During that attack, Shan saw his mother and brother murdered and he was orphaned. It was months before he was reunited with some distant relatives. They already crossed the border into Pakistan.

British officials visit a scene from the Punjab riots. The province of Punjab was split in two during partition and in the aftermath had some of the most violent riots.
British officials visit a scene from the Punjab riots. The province of Punjab was split in two during partition and in the aftermath had some of the most violent riots. (Wikimedia Commons)

“When you don’t have a mother, father, and your own home and family, all the relatives are there to help you, but its not the same, it never was,” Shan says.

The archive has dispatched volunteers, called citizen historians, to record these stories. Most stories come from people in India, Pakistan and Bangladesh. But many come from South Asians living in the U.S.

An event at Santa Clara University spread the word about the archive among the South Asian community here. As witnesses told their stories, a packed audience hung on their every word.

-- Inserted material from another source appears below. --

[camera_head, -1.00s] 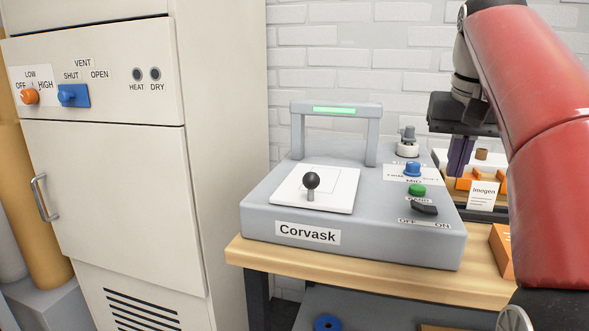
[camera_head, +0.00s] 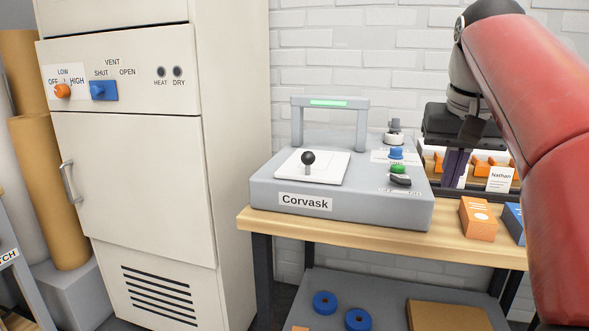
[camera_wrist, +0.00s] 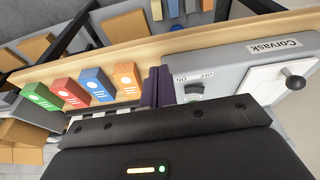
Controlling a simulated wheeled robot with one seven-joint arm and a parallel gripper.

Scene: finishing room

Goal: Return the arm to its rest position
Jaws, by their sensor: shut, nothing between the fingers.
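My red arm reaches down the right side of the head view, with my gripper (camera_head: 457,165) pointing down beside the right end of the grey Corvask machine (camera_head: 340,212). Its purple fingers are together with nothing between them. In the wrist view the gripper (camera_wrist: 157,88) shows its closed purple fingers near the machine's OFF/ON switch (camera_wrist: 194,90), over the wooden bench. The gripper looks apart from the machine, though its exact height is hard to tell.
A tall cream cabinet (camera_head: 150,180) stands at left. An orange box (camera_head: 478,219) and a blue box (camera_head: 514,222) sit on the wooden bench (camera_head: 350,229) near my arm. A name card (camera_head: 501,179) stands behind. Blue rolls (camera_head: 325,303) lie on the lower shelf.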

Bhalla says hearing these first hand accounts inspires others to share their stories.

“Because partition has been at the crux of so much politics in South Asia and even war that a lot of that memory has been sort of shoved under the carpet,” she says. “Maybe not on purpose, maybe that's just been the circumstance. But yeah, the people haven't had an opportunity to share their stories and that's the gap that we're trying to fill.”

Bhalla says she regrets that she never got the chance to record her grandmother’s story. And time is running out for other survivors.

“Those who experienced partition as teenagers are in their 80s today. And those who were young adults are in their 90s and over 100,” Bhalla says. “So there's a really huge urgency in getting these stories recorded as fast as possible.”

The archive wants 8,000 more stories recorded by 2017, the 70th anniversary of partition, while witnesses are still alive.